The 60-Second Habit That Costs You

It starts innocently: a quick glance at your balance over morning coffee. Red numbers flash. Your heart rate ticks up. You nudge a stop-loss, sell a winner “to be safe,” or buy whatever’s buzzing on social media. That’s loss aversion and recency bias, two classic traps. Checking takes a minute; the reactions it sparks can last years. The less you watch, the less you meddle—and meddling is expensive. Advisors consistently report that frequent app checks correlate with higher trading frequency, higher costs, and lower net returns.

There’s another sting in the tail. Notifications encourage micro‑trading and constant “optimisation,” turning long-term portfolios into churning machines. Each tweak often triggers bid–ask spreads, platform charges, and taxes you could have avoided inside an ISA or SIPP. For many savers, the daily peek also spills into discretionary spending: see a windfall, buy a gadget. See a dip, chase losses. Both are costly. By skipping the ritual, you reclaim attention, reduce noise, and give your strategy the space it needs to compound.

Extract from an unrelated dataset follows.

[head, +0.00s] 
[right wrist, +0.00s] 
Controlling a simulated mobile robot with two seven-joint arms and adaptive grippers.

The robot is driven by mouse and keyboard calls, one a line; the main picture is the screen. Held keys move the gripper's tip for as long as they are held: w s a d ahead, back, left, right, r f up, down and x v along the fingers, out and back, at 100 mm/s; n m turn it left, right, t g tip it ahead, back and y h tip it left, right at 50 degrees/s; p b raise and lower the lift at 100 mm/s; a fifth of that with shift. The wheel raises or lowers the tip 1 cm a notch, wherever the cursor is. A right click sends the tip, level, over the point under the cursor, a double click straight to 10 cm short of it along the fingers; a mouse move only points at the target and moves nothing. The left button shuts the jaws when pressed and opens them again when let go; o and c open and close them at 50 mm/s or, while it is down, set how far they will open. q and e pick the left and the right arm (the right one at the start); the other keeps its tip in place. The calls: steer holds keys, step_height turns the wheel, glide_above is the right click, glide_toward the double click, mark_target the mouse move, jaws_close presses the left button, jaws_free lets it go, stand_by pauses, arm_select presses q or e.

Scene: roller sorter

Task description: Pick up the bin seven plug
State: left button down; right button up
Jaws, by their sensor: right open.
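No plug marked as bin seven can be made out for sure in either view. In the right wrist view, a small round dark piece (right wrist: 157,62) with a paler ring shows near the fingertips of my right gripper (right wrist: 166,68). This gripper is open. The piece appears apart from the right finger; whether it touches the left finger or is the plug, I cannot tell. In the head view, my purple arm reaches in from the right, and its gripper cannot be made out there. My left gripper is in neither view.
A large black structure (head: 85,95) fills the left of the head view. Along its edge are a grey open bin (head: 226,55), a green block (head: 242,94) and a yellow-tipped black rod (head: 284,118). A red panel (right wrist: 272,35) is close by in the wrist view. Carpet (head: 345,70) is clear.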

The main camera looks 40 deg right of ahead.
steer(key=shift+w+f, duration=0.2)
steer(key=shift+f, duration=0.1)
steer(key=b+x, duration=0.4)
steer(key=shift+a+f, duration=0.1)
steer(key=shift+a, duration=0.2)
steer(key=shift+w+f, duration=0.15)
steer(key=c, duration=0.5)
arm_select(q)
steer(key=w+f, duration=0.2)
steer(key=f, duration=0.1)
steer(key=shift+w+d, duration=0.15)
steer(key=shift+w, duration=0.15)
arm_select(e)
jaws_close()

The Real Price of Tinkering

Small frictions add up. One extra round-trip trade a week may look harmless, but tally the commissions, spreads, and FX fees. On UK shares you’ll typically pay Stamp Duty Reserve Tax (SDRT) at 0.5% when buying. UK-domiciled ETFs usually avoid SDRT, but you still face spreads. Outside tax shelters, crystallised gains risk Capital Gains Tax once you’ve burned through the current £3,000 annual allowance, and frequent selling can forfeit precious losses you might otherwise harvest strategically. Behaviourally, the hit is bigger: the so‑called behaviour gap—the difference between fund returns and investor returns—can run 1–3% per year.

Cost Source Typical Range (UK) When It Bites
Commission/platform fees £0–£11 per trade; 0.15–0.45% annually Each trade; ongoing for custody
Bid–ask spread 0.05–0.50%+ On every buy and sell
FX conversion 0.25–1.50% Foreign shares/ETFs
SDRT (UK shares) 0.5% on buys Buying most UK equities
CGT outside ISA/SIPP 10–20% above allowance On realised gains

Each “little” tweak is a toll booth. A weekly fiddle on £50,000 with a 0.30% round‑trip cost is £150 a month in friction before tax—and that excludes timing errors. Cut the triggers and those tolls vanish. That’s real money saved, not theoretical basis points.

How Skipping the Check Saves You Thousands

Here’s the maths. Suppose a £80,000 portfolio suffers a 2% annual behaviour gap due to performance chasing and churn. That’s £1,600 a year gone before fees and taxes. Add 1% in frictions—spreads, commissions, FX—and you’re at £2,400. Over a decade, even without compounding the difference, that’s £24,000. Compounded, the gap widens further. Doing less often delivers more. Advisors report clients who moved from daily checks to quarterly reviews trade less, hold positions longer, and capture fund returns closer to what the factsheet promises.

There’s a spending angle too. The quick peek nudges impulse buys: “Treat yourself; payday looks healthy.” Skip the cue, and you cut discretionary leakage. Ring‑fencing pay rises into automated contributions while ignoring daily balances can easily lift savings rates by several percentage points. For higher‑rate taxpayers, routing increases into a SIPP magnifies the gain via tax relief. Less screen time, fewer dings, more discipline—an elegant equation that turns restraint into thousands saved.

Practical Ways to Break the Scroll

Start with your phone. Disable finance app badges and price alerts. Move trading apps off the home screen. If your platform offers it, switch the default view to long‑term charts, not intraday noise. Set a review calendar: once a quarter for investments; once a month for budgeting. Rules beat willpower on busy days. Write a simple Investment Policy Statement: target allocation, rebalancing bands, and the conditions under which you’ll trade. When markets swing, read the IPS before opening the app.

Automate the good stuff. Use standing orders into your ISA on payday. Turn on auto‑invest into a diversified mix rather than hand‑picking fads. Rebalance on schedule, not on impulse. For taxable accounts, plan disposals around the £3,000 CGT allowance and the £500 dividend allowance to avoid accidental tax bills. Introduce a 48‑hour “cooling‑off” rule before any discretionary trade. If anxiety spikes, redirect it: read one page of your plan, not one page of prices. You’re engineering frictions that protect you from yourself.

Financial advisors aren’t asking you to ignore your money; they’re asking you to ignore the noise that goads you into paying for it. Skip the 60‑second check, and you trim fees, dodge taxes you don’t need to trigger, and sidestep costly timing mistakes. The payoff is quiet, but powerful, and it compounds. A calmer process tends to produce richer outcomes. What change will you make this week—disable a notification, set a review date, or write two lines of your investment rules—to turn one saved minute into long‑term gains?